R.P. : Le rôle du CMO sera de plus en plus orienté sur la donnée et l’expérience client. En assurance, cela signifie devenir non seulement un « Chief Marketing Officer », mais également un « Chief Experience Officer ». Il faudra garantir une expérience client différenciante, cohérente et alignée avec la promesse de la marque, tout en maintenant un rapport qualité-prix attractif.

Pendant longtemps, l’assurance s’est reposée sur le moment du sinistre pour prouver la qualité de la relation client. Mais avec une fréquence moyenne des sinistres située entre 7 et 10 ans pour des produits comme l’auto ou l’habitation, cette approche est devenue insuffisante et risquée. Nous ne pouvons pas attendre plusieurs années pour démontrer la valeur de notre relation client. Cela demandera une approche proactive, où la relation client ne repose plus uniquement sur les événements exceptionnels, mais sur une présence constante et significative dans le quotidien des assurés pour générer une relation mémorable. Pour les cinq prochaines années, ce défi sera particulièrement fort pour les CMO dans l’assurance. 

Quel impact de l’IA sur l’avenir des directions marketing ?

R.P. : L’IA est déjà un levier majeur pour gagner en productivité et en efficacité, notamment dans la production de contenu et le SEO. Des tâches comme le détourage vidéo, qui prenaient auparavant des jours, peuvent désormais être réalisées en quelques minutes grâce à des outils performants. L’IA permet également d’optimiser le ciblage et la personnalisation des parcours clients, en passant d’un traitement de masse à une approche centrée sur l’individu.

En libérant les équipes des tâches à faible valeur ajoutée, l’IA offre davantage de temps pour se concentrer sur des missions stratégiques et créatives. À moyen terme, son rôle s’étendra à des domaines prédictifs et personnalisés, révolutionnant ainsi les stratégies marketing et les expériences client.

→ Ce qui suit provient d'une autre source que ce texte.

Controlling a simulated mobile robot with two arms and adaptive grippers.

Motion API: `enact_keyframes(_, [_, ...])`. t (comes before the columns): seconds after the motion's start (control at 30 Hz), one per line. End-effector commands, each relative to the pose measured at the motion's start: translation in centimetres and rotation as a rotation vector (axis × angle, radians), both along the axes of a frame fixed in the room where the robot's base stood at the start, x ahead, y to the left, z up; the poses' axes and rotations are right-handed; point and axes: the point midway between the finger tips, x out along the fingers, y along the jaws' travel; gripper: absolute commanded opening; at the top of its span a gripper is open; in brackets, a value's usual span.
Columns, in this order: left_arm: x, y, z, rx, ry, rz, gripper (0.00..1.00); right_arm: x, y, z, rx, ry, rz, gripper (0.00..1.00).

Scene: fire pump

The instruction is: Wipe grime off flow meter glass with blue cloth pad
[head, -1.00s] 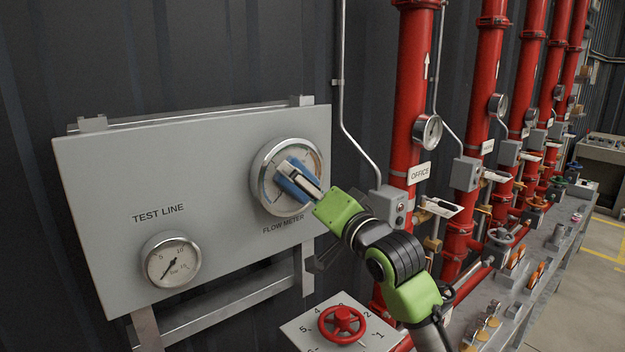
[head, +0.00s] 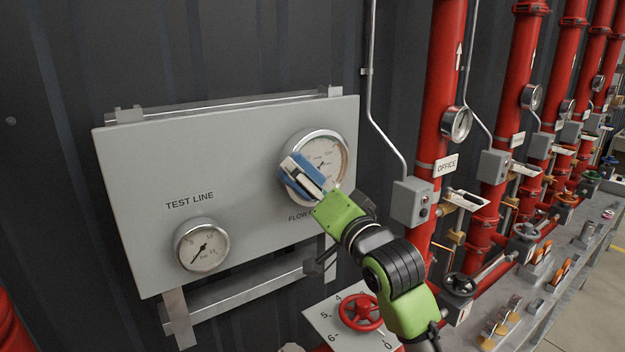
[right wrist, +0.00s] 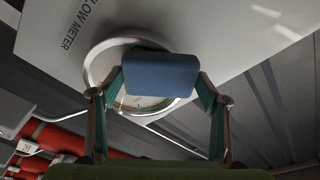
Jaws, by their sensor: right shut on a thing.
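The flow meter (head: 330,150) is a round gauge with a metal rim on a grey panel; it also shows in the right wrist view (right wrist: 97,68). The blue cloth pad (head: 297,176) covers the left and lower-left part of its glass. My right gripper (head: 312,182) is shut on the pad; in the right wrist view the pad (right wrist: 160,75) sits between the two fingers. The pad is over the dial, but I cannot tell whether it touches the glass. The uncovered upper and right glass shows a brownish tint near its right edge. My left gripper is not in view.
The grey panel (head: 240,160) also holds a smaller test line gauge (head: 202,247) at its lower left. A red handwheel (head: 361,313) sits below. Red pipes (head: 440,90) and a grey switch box (head: 413,203) stand to the right.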

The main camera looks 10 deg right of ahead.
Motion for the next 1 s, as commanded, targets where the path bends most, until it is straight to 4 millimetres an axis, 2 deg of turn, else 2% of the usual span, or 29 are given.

Quel est le secret d’une relation annonceur-agence réussie ?

R.P. : C’est une excellente question. Avant tout, la relation agence-annonceur repose sur un niveau de confiance solide, c’est absolument essentiel. Mais pour moi, le véritable enjeu réside dans l’adéquation entre les deux parties. L’agence doit parfaitement comprendre et intégrer l’ADN de la marque. C’est cette compréhension profonde de l’identité de l’annonceur qui fera toute la différence et garantira la pertinence des recommandations.

En parallèle, l’annonceur doit choisir une agence dont l’approche et l’ADN sont cohérents avec ses ambitions et ses besoins. Certaines agences adoptent une posture plus traditionnelle, tandis que d’autres optent pour une approche plus audacieuse et provocante. L’important est que l’agence sélectionnée soit en phase avec les objectifs et les enjeux spécifiques du moment.